> RAW DATA:
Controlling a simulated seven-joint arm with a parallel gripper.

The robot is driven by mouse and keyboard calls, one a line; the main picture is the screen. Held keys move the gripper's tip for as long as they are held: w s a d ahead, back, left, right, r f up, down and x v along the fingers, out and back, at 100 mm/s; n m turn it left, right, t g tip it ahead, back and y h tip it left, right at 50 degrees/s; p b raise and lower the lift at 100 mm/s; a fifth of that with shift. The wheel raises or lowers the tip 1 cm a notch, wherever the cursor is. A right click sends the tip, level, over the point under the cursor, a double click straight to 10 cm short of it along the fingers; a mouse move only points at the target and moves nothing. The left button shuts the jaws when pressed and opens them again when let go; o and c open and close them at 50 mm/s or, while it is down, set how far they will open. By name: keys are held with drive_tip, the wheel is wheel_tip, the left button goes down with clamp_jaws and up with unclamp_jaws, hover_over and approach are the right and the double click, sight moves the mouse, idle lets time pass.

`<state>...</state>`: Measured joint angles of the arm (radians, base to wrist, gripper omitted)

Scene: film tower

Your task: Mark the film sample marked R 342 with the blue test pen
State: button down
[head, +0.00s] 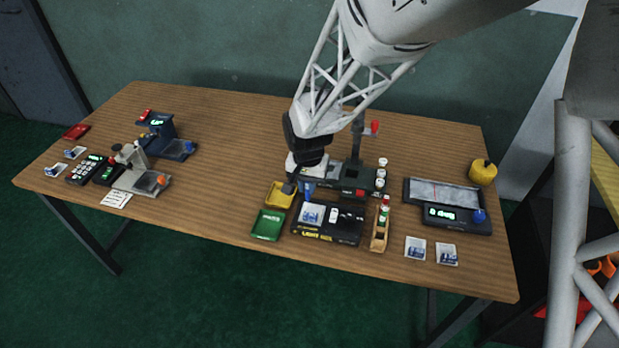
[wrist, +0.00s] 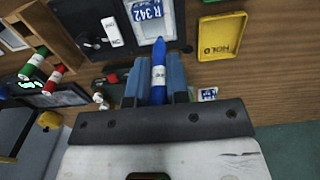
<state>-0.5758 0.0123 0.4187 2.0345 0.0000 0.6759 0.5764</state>
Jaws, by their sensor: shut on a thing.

> TASK INSTRUCTIONS: Return each line that includes "joint".

> THE REPLY:
Controlling a simulated seven-joint arm with a parallel gripper.
`<state>...</state>`: Measured joint angles of the arm (radians, base to wrist, gripper omitted)

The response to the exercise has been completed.